A play making its debut at Live Theatre next week brings Melanie Hill back to the North East and, the actress tells BARBARA HODGSON, it’s good to be home

SHE may have been living in London for the past 30 years but Sunderland-born actress Melanie Hill still calls the North East home. Which is why she’s delighted to be back in the region in new play Nativities which launches at Live Theatre next Tuesday.
I caught up with Hill yesterday at the theatre on Newcastle Quayside, fresh out of morning rehearsals for what’s described as a darkly comic story. Set against a backdrop of petty office politics it will no doubt strike a chord with many in the audience.
Hill moved to London from her native Sunderland – “a massive culture shock” – at the age of 19 to attend RADA, after encouragement from her drama teacher.
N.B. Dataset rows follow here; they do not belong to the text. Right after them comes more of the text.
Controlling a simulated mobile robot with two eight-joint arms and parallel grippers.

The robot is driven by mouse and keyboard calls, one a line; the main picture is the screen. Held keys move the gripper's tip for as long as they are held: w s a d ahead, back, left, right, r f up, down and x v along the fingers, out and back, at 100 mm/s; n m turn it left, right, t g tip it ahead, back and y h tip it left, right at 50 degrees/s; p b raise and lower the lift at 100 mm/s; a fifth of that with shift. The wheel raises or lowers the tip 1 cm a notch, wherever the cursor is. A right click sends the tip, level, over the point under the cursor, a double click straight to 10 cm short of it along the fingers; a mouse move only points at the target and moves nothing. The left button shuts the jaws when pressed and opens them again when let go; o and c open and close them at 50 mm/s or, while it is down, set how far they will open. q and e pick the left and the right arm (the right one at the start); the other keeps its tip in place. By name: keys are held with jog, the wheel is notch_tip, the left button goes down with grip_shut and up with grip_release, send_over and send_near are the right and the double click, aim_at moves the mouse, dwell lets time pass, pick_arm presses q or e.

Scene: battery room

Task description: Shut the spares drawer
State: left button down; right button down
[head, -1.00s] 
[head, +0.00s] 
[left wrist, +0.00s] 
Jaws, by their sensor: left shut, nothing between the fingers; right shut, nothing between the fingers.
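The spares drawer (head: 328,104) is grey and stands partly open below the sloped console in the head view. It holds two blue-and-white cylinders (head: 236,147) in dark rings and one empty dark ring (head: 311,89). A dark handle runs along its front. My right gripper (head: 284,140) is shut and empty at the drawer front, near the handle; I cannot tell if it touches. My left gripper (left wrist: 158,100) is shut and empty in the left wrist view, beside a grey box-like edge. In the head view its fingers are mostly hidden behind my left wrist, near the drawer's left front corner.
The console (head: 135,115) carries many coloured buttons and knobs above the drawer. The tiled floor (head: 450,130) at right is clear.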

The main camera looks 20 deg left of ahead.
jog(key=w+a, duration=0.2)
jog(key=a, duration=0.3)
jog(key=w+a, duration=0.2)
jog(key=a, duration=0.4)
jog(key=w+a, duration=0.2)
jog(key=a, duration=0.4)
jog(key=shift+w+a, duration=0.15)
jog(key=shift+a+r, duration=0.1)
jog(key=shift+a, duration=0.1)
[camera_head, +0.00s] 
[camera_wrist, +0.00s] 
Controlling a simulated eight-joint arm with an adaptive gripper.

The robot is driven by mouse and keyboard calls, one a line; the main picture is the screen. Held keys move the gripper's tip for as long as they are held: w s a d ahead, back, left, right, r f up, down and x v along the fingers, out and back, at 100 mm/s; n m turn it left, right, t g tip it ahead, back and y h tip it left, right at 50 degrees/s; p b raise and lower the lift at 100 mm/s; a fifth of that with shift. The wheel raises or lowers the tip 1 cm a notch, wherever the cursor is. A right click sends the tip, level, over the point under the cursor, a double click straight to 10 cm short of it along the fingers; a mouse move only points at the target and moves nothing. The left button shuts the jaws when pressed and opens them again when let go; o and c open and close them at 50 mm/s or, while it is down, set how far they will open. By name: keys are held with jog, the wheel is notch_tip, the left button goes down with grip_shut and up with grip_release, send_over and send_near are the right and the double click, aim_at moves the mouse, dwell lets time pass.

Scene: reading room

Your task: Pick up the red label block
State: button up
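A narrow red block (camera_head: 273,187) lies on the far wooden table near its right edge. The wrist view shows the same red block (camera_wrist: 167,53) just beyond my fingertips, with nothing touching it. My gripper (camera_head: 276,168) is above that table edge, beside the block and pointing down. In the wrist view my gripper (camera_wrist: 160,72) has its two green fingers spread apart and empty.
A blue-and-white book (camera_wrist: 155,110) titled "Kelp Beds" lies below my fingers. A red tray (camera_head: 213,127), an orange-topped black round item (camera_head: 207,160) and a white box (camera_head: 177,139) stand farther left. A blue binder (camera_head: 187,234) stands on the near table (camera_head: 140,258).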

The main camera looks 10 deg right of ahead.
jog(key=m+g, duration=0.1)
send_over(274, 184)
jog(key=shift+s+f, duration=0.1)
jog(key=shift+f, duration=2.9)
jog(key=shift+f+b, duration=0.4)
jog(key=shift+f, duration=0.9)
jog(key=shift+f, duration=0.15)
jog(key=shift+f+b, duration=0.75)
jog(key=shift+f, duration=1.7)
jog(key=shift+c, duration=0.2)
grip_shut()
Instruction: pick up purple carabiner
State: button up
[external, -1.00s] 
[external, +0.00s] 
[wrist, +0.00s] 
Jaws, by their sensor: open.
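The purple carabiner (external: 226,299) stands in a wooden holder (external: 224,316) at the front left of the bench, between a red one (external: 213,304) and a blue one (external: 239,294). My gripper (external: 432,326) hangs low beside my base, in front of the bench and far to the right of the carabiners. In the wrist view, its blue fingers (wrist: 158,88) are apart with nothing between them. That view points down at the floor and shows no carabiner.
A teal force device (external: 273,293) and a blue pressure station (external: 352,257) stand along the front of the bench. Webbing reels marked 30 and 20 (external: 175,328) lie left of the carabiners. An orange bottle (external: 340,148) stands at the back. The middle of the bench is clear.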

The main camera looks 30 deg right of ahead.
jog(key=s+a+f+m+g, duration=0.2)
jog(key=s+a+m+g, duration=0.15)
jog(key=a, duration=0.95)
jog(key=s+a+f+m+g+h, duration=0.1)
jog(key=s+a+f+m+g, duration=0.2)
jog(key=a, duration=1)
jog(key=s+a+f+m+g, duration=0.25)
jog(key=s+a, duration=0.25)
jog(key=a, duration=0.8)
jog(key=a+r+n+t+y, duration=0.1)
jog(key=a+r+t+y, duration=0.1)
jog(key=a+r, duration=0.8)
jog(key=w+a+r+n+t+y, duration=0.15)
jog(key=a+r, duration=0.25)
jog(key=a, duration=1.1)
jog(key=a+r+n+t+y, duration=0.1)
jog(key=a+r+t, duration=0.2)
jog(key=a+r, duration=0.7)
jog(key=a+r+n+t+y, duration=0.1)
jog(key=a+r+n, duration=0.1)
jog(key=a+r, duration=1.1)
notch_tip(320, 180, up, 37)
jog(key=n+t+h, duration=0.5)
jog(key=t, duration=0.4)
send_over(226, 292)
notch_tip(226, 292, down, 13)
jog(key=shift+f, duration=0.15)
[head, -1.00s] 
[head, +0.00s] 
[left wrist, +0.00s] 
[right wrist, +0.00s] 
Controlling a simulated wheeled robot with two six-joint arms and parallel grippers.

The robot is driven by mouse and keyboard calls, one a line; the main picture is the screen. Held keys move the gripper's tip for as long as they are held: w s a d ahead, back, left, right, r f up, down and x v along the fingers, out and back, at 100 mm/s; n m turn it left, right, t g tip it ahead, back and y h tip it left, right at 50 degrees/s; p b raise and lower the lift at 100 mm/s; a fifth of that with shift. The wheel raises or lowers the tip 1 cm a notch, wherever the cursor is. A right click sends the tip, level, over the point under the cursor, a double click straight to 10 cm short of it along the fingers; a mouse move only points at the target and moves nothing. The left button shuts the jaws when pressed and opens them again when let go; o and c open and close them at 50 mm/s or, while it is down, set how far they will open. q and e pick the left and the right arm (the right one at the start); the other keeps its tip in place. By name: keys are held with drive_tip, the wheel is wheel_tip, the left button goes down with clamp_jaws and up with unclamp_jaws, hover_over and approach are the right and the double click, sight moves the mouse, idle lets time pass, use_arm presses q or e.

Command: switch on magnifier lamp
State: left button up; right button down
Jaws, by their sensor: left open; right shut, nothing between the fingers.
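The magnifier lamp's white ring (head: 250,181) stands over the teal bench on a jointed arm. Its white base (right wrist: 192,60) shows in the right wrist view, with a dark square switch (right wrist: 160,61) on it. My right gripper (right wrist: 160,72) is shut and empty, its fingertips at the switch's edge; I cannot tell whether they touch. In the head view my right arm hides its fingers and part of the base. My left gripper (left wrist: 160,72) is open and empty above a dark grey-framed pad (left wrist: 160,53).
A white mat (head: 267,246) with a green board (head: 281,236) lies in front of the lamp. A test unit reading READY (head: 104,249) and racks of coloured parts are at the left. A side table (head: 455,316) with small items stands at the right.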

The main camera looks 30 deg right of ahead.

The teacher spotted her potential in their Monkwearmouth school productions of The Crucible and Blood Wedding.
She’s since covered the spectrum of TV, film and stage but, says Hill, whose mother still lives in Sunderland and sister in Gosforth, Newcastle, she always keeps an eye out for a chance to work in the North.
In the wake of roles in locally-made film United, wartime drama Joe Maddison’s War and Mike Packer’s play Inheritance, also at Live, Nativities has brought her first chance to work with the theatre’s artistic director Max Roberts.
“Inheritance was a great piece and when Max asked me to come back and do this, I was thrilled,” she says.
“Just to be in this building is a privilege. There’s always something going on, something happening in every room, and the theatre is very supportive of young writers.”
The play’s author would agree. In line with Live’s policy of encouraging visiting drama as well as honing local new writing talent, it commissioned Zoe Cooper, a recent English graduate and up-and-coming playwright from the capital, who’d impressed the team during last year’s new writing festival Different Stages.
Nativities is Cooper’s first full-length play and with Max Roberts at the helm, the combination of raw ingredients and expertise bodes well.
The story is set in the horribly corporate- sounding Scion Communications, a call centre where new girl Stella is settling into her role as administrative assistant,
But when she becomes pregnant, the lives of those friendly colleagues are revealed in a new light.
In it, Melanie plays Madge: “She’s the oldest person in the office and considers herself the mother figure.
“She used to be a singer and loved her career but got pregnant and had to give it up.
“She’s quite a sad figure; she’s basically living in the past, which she’s built up to be wonderful but was probably not that wonderful!”
The rest of the office cast is made up of Sam Neale (Stella), Laura Norton, Chris Connel and Paul Woodson, while Phillippa Wilson plays Connel’s wife, a nurse.